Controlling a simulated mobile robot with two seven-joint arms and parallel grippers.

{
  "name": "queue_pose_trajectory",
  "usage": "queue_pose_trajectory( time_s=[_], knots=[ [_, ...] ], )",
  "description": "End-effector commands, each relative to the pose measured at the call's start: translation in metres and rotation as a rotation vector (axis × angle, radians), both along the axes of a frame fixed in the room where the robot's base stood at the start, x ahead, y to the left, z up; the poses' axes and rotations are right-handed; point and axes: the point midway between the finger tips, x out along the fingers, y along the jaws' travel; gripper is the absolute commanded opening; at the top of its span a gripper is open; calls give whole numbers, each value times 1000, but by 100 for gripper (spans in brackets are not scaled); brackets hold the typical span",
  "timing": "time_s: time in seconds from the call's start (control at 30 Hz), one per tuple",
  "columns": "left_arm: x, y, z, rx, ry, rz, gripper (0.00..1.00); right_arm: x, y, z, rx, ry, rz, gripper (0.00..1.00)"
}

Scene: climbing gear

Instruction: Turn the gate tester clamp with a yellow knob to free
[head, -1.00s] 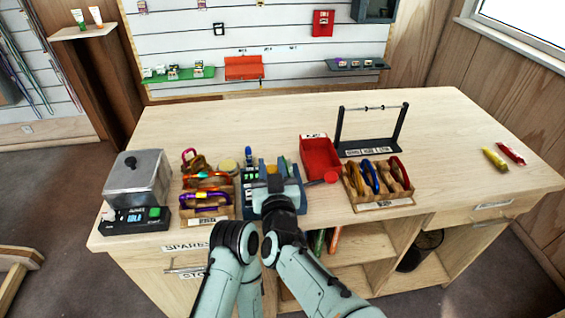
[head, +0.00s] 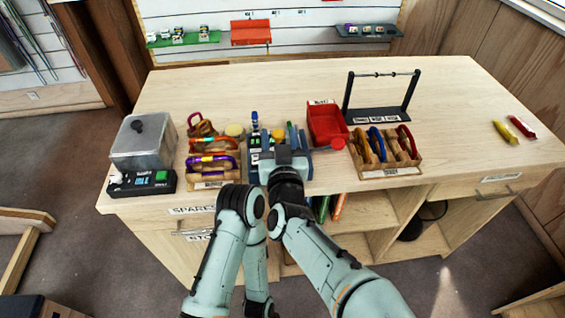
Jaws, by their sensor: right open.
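A blue bench device (head: 254,157), which looks like the gate tester, stands near the front edge of the table, left of centre. My right gripper (head: 284,158) is over its front part and hides much of it. A small yellow spot (head: 278,134), perhaps the clamp's knob, shows just beyond the gripper. The clamp's setting cannot be read. The right gripper is open, and its fingertips are mostly hidden behind its own body; I cannot tell whether it touches the knob. My left arm is folded at the lower middle, and its gripper does not show.
Left of the device are a wooden tray (head: 211,182) of coloured carabiners and a grey box (head: 140,153) behind a black unit (head: 141,183). To the right are a red bin (head: 327,122), another carabiner tray (head: 390,172) and a black rack (head: 381,121). The table's right part is mostly clear.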

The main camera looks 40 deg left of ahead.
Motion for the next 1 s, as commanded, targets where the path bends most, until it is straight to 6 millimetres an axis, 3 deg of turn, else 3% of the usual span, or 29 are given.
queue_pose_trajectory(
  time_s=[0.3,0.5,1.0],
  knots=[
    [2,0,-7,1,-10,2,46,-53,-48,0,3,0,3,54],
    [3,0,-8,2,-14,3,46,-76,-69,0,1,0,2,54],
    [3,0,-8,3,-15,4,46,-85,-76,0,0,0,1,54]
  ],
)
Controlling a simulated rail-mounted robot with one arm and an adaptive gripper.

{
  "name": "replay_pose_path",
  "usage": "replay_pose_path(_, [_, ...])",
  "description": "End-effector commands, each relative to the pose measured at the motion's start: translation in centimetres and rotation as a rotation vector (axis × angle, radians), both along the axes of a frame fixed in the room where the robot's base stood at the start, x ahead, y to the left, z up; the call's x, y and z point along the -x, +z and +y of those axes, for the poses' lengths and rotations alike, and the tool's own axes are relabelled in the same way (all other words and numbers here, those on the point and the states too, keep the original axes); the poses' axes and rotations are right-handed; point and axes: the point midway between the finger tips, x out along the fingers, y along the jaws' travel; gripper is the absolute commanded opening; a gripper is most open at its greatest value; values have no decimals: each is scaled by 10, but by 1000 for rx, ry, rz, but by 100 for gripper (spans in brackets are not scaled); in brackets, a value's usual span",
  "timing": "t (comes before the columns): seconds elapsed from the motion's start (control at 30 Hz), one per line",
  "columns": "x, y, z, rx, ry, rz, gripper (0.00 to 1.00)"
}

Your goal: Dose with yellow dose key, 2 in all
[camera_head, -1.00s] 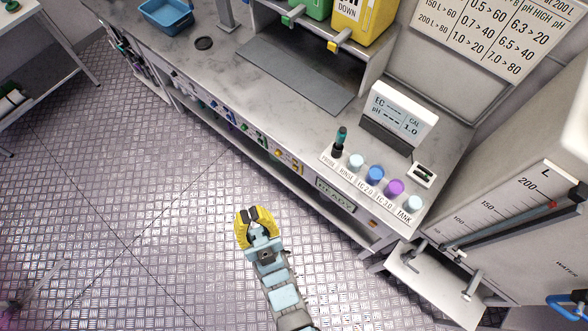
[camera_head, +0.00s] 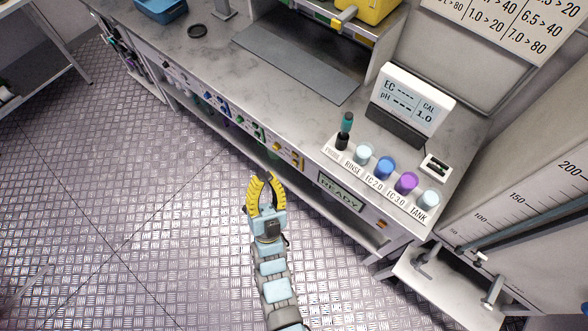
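The yellow dose keys (camera_head: 287,156) are on a panel along the front edge of the bench, at the right end of a row of coloured keys. Which small key is which is hard to make out at this size. My gripper (camera_head: 264,178) has yellow curved fingers with a gap between them and holds nothing. It is in front of the bench, just below and left of the yellow keys in the picture, and appears apart from them. The sign (camera_head: 340,193) right of the keys reads READY.
Green keys (camera_head: 250,131) and blue keys (camera_head: 216,105) sit farther left. On the bench stand a probe (camera_head: 345,130), several cups including a purple one (camera_head: 405,183), and a meter (camera_head: 414,98) with dashes for EC and pH. A yellow container (camera_head: 372,10) stands above. The floor left is clear.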

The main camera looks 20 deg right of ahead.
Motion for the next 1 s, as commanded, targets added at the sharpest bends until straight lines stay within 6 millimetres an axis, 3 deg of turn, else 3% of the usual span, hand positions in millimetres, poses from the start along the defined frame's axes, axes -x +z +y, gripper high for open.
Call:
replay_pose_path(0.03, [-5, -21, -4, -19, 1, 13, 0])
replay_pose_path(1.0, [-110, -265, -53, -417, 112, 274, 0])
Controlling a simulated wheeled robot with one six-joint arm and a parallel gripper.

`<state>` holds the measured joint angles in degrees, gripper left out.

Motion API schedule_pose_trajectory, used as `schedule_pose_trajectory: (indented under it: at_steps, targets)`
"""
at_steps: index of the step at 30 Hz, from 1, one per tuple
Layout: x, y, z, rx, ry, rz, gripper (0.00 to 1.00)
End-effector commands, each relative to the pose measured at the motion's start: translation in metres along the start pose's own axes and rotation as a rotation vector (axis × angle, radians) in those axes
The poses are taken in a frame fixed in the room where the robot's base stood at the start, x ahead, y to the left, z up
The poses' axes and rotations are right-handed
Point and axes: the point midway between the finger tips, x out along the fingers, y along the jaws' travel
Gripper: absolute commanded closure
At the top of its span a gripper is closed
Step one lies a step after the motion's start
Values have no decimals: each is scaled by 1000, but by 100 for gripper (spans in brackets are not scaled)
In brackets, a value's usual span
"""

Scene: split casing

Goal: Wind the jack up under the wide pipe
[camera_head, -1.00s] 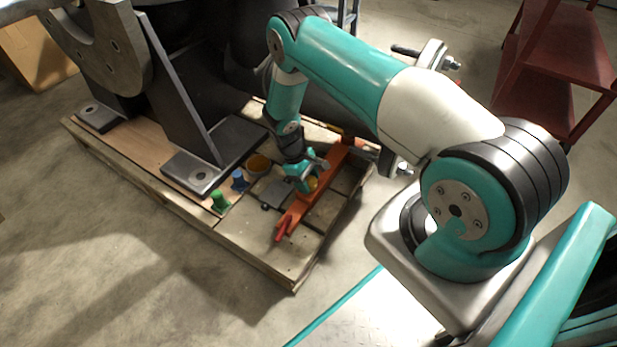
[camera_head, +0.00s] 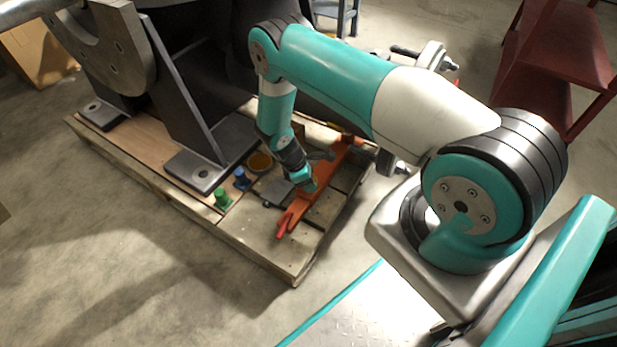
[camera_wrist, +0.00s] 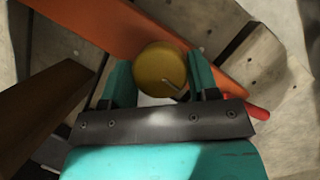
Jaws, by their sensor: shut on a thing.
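My gripper (camera_head: 308,184) is low over the pallet, at a long orange bar (camera_head: 325,190) with a red end piece (camera_head: 284,225). In the wrist view my gripper (camera_wrist: 158,76) has its two teal fingers on either side of a round yellow knob (camera_wrist: 160,60) and is shut on it. The knob sits in front of the orange bar (camera_wrist: 105,30). In the head view my gripper hides the knob. I cannot tell the jack's outline from the bar. A big dark rounded body (camera_head: 222,62), possibly the wide pipe, stands behind, partly covered by my arm.
A grey steel cradle (camera_head: 183,95) stands on the wooden pallet (camera_head: 262,262). A green peg (camera_head: 222,198), a blue peg (camera_head: 241,180) and a yellow-orange round cup (camera_head: 260,162) are left of my gripper. A red shelf (camera_head: 570,50) stands at right.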

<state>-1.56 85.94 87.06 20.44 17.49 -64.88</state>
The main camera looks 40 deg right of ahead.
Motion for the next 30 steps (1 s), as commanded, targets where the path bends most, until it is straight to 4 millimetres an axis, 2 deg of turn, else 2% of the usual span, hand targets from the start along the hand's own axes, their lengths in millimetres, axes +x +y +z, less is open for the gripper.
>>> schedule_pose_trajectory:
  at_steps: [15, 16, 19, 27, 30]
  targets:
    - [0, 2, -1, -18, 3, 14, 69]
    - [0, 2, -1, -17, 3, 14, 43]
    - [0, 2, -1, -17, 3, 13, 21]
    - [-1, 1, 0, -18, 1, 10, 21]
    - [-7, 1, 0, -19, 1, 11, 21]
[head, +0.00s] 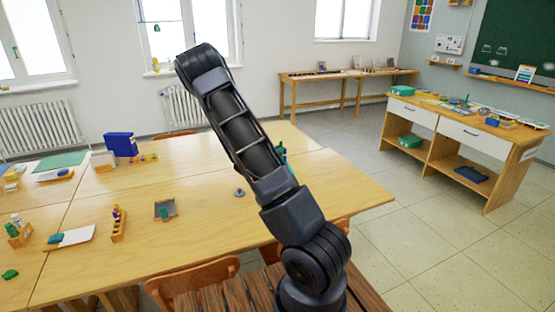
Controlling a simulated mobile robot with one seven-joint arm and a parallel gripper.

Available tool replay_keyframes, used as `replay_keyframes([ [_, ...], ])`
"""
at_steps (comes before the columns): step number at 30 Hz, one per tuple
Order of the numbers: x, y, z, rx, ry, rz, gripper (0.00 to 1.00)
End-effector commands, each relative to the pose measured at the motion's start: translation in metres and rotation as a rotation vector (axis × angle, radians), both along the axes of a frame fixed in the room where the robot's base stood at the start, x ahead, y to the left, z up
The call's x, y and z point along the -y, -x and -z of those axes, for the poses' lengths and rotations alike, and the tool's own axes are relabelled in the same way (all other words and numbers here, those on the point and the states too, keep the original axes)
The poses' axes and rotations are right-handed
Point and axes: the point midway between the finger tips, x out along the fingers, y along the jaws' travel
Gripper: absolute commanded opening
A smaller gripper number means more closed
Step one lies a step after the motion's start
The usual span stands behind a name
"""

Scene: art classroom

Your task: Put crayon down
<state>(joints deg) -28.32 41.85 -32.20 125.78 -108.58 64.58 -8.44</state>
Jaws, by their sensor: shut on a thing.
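My arm rises from the bottom centre across the head view and bends at the top left of centre. I cannot make out a crayon for certain. A small dark green thing (282,151) shows just right of the arm, partly hidden by it; I cannot tell what it is. The wooden table (335,190) lies under and behind the arm.
The table holds a grey tray (165,209), a small round grey thing (239,192), a wooden holder (119,225), a white sheet (78,237) and a blue box (121,145). Chairs (195,278) stand at its front. A side desk (466,135) stands right. The table's right end looks clear.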

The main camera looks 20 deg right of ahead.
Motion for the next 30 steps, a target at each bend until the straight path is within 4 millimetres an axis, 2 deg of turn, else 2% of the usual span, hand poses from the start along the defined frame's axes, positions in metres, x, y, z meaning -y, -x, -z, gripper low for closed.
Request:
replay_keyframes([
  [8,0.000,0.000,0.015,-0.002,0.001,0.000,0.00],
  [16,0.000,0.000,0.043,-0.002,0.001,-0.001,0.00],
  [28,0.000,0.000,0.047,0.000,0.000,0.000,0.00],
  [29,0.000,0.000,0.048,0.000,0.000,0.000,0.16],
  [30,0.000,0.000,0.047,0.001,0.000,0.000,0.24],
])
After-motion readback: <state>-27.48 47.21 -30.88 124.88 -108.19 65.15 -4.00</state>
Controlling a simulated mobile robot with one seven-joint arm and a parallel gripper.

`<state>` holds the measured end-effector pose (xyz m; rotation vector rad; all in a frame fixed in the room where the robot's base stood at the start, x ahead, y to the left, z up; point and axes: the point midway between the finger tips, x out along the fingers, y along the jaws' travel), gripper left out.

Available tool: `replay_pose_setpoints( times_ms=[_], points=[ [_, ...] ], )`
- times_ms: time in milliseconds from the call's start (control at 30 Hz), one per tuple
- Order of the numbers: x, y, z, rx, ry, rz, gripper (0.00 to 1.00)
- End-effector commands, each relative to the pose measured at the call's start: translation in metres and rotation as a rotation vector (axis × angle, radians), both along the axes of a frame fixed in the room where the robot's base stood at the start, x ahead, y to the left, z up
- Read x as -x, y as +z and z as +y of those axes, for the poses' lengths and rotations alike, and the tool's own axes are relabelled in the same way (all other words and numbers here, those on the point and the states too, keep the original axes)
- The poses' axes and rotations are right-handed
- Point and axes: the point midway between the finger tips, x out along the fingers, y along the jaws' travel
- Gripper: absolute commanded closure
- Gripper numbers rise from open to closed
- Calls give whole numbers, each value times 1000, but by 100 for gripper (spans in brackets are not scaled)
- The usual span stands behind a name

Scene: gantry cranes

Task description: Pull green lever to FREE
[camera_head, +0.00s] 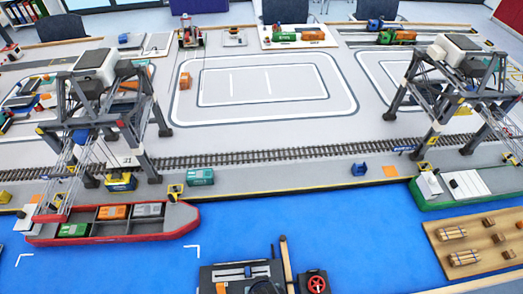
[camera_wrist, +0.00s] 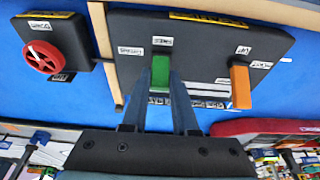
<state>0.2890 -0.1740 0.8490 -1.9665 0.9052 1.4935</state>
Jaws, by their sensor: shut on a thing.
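The green lever (camera_wrist: 161,76) stands on a black control panel (camera_wrist: 205,52) in the wrist view. My gripper (camera_wrist: 162,86) is shut on it, with one finger along each side. White labels sit above and to the left of the lever, too small and upside down to read surely. In the head view the same panel (camera_head: 215,275) shows at the bottom edge. I cannot make out the green lever there.
An orange lever (camera_wrist: 240,86) stands on the same panel, right of my gripper in the wrist view. A red wheel (camera_wrist: 43,57) sits on a separate black box, beyond a wooden strip (camera_wrist: 101,30). A red ship (camera_head: 110,236) and crane models lie beyond the panel.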

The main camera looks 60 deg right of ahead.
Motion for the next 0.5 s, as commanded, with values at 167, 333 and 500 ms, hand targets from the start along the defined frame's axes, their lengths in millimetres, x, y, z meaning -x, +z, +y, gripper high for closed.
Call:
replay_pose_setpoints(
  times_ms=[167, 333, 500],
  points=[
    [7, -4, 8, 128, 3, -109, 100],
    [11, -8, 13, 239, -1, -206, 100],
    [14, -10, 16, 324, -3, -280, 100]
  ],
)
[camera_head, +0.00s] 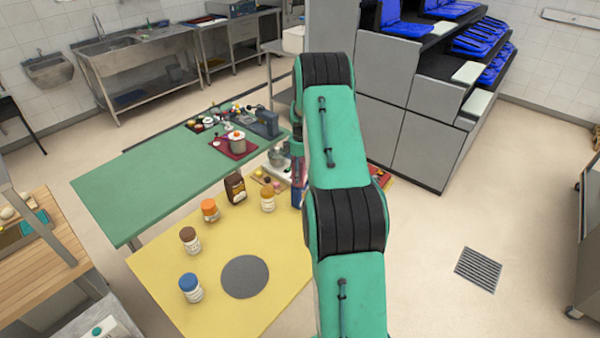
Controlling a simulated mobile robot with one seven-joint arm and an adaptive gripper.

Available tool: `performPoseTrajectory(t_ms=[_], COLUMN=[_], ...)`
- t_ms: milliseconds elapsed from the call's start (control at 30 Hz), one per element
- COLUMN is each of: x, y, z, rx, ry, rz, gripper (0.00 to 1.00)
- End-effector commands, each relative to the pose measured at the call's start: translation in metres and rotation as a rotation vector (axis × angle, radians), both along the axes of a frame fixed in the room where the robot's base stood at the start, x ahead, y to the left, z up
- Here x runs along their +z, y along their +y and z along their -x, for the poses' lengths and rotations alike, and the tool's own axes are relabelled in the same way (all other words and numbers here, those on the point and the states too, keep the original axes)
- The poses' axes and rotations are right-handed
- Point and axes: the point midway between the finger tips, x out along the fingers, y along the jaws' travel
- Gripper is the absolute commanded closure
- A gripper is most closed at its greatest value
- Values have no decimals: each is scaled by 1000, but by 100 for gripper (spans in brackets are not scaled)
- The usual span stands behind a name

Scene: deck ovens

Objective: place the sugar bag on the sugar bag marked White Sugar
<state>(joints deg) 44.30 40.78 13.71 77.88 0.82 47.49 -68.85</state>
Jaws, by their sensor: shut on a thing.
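My arm runs up the middle and hides most of its own end. A dark sliver of my gripper (297,148) shows at the arm's left edge, above the far right part of the yellow table. It is shut on what appears to be the sugar bag (298,171), of which only a narrow pinkish strip shows. A small blue patch lies just below it; I cannot tell whether it belongs to the same bag or another. No White Sugar label is readable, and the lower bag cannot be made out. My fingertips are hidden.
The yellow table (165,270) holds a dark brown jar (235,188), several lidded jars and a grey round mat (245,277). A grey shelf unit (400,120) stands behind my arm.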

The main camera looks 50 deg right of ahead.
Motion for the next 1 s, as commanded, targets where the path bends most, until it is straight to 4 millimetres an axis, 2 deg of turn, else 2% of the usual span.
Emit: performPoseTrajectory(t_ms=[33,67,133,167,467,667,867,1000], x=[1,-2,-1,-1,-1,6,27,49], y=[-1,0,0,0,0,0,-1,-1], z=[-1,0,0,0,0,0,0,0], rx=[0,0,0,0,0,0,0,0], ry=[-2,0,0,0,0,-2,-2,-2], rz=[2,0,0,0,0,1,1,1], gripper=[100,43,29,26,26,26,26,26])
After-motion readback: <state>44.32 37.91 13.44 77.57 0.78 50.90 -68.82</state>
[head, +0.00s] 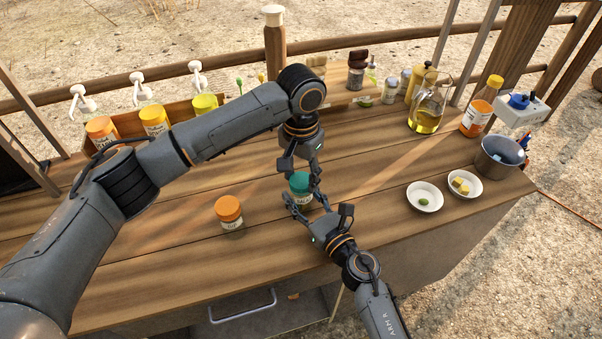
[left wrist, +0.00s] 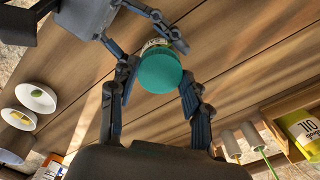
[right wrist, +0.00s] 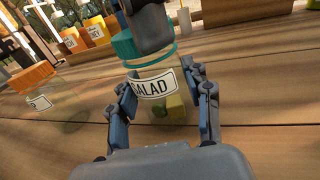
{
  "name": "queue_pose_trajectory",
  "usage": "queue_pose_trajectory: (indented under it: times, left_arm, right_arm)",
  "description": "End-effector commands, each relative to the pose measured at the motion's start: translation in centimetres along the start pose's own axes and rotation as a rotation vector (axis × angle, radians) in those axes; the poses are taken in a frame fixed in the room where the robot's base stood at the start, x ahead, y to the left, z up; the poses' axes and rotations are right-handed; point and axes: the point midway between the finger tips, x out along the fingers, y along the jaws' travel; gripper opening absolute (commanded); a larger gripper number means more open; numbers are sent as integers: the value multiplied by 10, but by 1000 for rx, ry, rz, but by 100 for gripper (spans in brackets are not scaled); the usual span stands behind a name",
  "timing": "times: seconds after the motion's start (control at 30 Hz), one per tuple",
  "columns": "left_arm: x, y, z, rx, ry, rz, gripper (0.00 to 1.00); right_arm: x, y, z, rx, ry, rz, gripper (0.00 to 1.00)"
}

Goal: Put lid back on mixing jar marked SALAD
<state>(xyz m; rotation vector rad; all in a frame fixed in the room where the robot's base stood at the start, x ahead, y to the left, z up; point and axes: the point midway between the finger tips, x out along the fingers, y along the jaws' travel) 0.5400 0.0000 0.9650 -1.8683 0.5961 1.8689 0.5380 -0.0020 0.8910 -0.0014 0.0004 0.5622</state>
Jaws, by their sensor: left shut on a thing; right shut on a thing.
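The SALAD jar (head: 302,203) stands upright on the wooden counter (head: 160,230). Its label (right wrist: 154,85) faces the right wrist camera, and green and yellow pieces show inside the clear body. The teal lid (left wrist: 160,72) is at the jar's mouth; it also shows in the head view (head: 299,182). My left gripper (head: 306,178) reaches down from above and is shut on the lid. My right gripper (right wrist: 160,105) is shut on the jar body from the near right side. A left finger hides part of the lid, so I cannot tell whether it sits fully down.
An orange-lidded jar (head: 229,211) stands close on the left. Two small white bowls (head: 424,197) and a metal pot (head: 499,157) are on the right. Pump bottles and orange and yellow jars line the back left. An oil jug (head: 427,112) stands at the back right.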

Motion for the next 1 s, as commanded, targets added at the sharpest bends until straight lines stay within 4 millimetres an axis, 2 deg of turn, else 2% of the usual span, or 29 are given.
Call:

• • • •

Begin at the line that has "(0.00 to 1.00);", stop after the line that has "<state>(xyz m; rotation", and repeat exactly those lines, nothing more.

  "columns": "left_arm: x, y, z, rx, ry, rz, gripper (0.00 to 1.00); right_arm: x, y, z, rx, ry, rz, gripper (0.00 to 1.00)"
}

Goal: Put lid back on mixing jar marked SALAD
<state>(xyz m; rotation vector rad; all in a frame fixed in the room where the robot's base stood at the start, x ahead, y to the left, z up; point and axes: the point midway between the finger tips, x out along the fingers, y along the jaws' travel) 0.5400 0.0000 0.9650 -1.8683 0.5961 1.8689 0.5380 -0.0020 0.8910 -0.0014 0.0004 0.5622</state>

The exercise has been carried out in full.